[Directive]
Reproduce the records below in full and without edits, omitting images.

--- Start Entries ---

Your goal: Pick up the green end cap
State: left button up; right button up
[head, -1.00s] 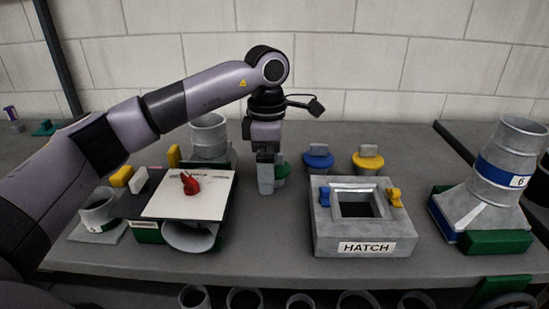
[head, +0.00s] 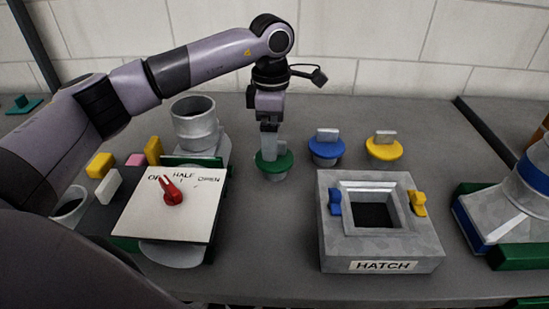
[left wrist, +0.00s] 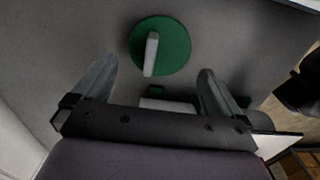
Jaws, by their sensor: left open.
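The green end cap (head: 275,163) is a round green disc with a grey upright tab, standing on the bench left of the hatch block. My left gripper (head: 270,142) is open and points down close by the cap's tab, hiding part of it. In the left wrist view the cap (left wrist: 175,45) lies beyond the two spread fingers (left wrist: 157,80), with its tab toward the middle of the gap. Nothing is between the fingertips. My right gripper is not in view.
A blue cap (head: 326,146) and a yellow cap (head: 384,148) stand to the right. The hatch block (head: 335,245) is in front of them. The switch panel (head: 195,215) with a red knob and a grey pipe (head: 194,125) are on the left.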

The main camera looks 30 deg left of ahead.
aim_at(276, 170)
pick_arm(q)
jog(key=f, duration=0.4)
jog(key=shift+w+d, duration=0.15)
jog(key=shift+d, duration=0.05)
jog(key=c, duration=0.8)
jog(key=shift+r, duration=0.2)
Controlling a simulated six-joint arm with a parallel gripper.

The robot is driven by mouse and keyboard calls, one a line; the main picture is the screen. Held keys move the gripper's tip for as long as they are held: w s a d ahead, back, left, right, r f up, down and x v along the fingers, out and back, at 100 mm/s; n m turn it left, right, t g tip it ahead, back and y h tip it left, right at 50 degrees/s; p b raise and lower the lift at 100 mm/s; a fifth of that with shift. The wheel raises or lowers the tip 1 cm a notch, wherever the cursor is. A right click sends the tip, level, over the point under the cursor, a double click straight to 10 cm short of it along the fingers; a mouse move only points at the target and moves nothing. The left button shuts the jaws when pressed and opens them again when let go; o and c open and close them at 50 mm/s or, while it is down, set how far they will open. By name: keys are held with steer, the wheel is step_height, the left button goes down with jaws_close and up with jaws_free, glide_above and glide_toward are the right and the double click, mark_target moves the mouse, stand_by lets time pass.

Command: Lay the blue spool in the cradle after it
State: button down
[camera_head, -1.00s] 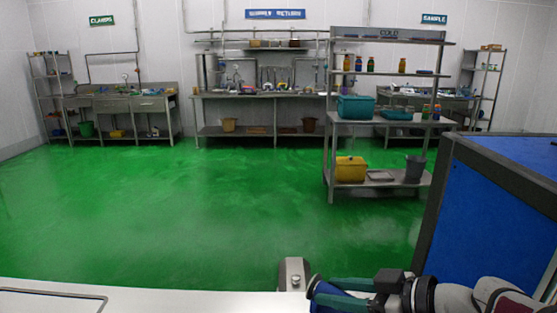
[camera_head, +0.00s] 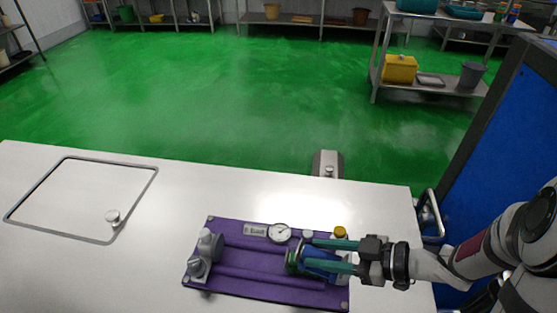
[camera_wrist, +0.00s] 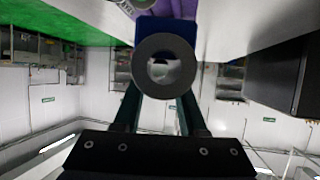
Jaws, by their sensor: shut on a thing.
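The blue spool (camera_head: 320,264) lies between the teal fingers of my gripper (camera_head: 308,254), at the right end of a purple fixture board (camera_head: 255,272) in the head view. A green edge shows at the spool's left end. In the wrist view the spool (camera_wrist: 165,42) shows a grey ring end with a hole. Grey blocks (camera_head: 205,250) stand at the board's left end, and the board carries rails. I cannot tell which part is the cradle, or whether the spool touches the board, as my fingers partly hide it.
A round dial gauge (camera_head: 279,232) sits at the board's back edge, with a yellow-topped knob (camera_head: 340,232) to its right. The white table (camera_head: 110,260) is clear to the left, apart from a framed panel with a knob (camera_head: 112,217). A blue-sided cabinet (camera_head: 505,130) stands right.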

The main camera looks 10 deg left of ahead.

--- End Entries ---

[Finished task]
Your goal: Pick up the green end cap
State: left button up; right button up
[head, -1.00s] 
[head, +0.00s] 
[left wrist, +0.00s] 
Jaws, by their sensor: left open.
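The green end cap (head: 275,163) is a round green disc with a grey upright tab, standing on the bench left of the hatch block. My left gripper (head: 270,142) is open and points down close by the cap's tab, hiding part of it. In the left wrist view the cap (left wrist: 175,45) lies beyond the two spread fingers (left wrist: 157,80), with its tab toward the middle of the gap. Nothing is between the fingertips. My right gripper is not in view.
A blue cap (head: 326,146) and a yellow cap (head: 384,148) stand to the right. The hatch block (head: 335,245) is in front of them. The switch panel (head: 195,215) with a red knob and a grey pipe (head: 194,125) are on the left.

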The main camera looks 30 deg left of ahead.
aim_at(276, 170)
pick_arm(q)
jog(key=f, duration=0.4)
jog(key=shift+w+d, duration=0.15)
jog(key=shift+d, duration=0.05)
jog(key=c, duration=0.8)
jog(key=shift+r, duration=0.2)
Controlling a simulated six-joint arm with a parallel gripper.

The robot is driven by mouse and keyboard calls, one a line; the main picture is the screen. Held keys move the gripper's tip for as long as they are held: w s a d ahead, back, left, right, r f up, down and x v along the fingers, out and back, at 100 mm/s; n m turn it left, right, t g tip it ahead, back and y h tip it left, right at 50 degrees/s; p b raise and lower the lift at 100 mm/s; a fifth of that with shift. The wheel raises or lowers the tip 1 cm a notch, wherever the cursor is. A right click sends the tip, level, over the point under the cursor, a double click straight to 10 cm short of it along the fingers; a mouse move only points at the target and moves nothing. The left button shuts the jaws when pressed and opens them again when let go; o and c open and close them at 50 mm/s or, while it is down, set how far they will open. By name: keys are held with steer, the wheel is step_height, the left button goes down with jaws_close and up with jaws_free, glide_above and glide_toward are the right and the double click, mark_target moves the mouse, stand_by lets time pass.

Command: Lay the blue spool in the cradle after it
State: button down
[camera_head, -1.00s] 
[camera_head, +0.00s] 
[camera_wrist, +0.00s] 
Jaws, by their sensor: shut on a thing.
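The blue spool (camera_head: 320,264) lies between the teal fingers of my gripper (camera_head: 308,254), at the right end of a purple fixture board (camera_head: 255,272) in the head view. A green edge shows at the spool's left end. In the wrist view the spool (camera_wrist: 165,42) shows a grey ring end with a hole. Grey blocks (camera_head: 205,250) stand at the board's left end, and the board carries rails. I cannot tell which part is the cradle, or whether the spool touches the board, as my fingers partly hide it.
A round dial gauge (camera_head: 279,232) sits at the board's back edge, with a yellow-topped knob (camera_head: 340,232) to its right. The white table (camera_head: 110,260) is clear to the left, apart from a framed panel with a knob (camera_head: 112,217). A blue-sided cabinet (camera_head: 505,130) stands right.

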The main camera looks 10 deg left of ahead.

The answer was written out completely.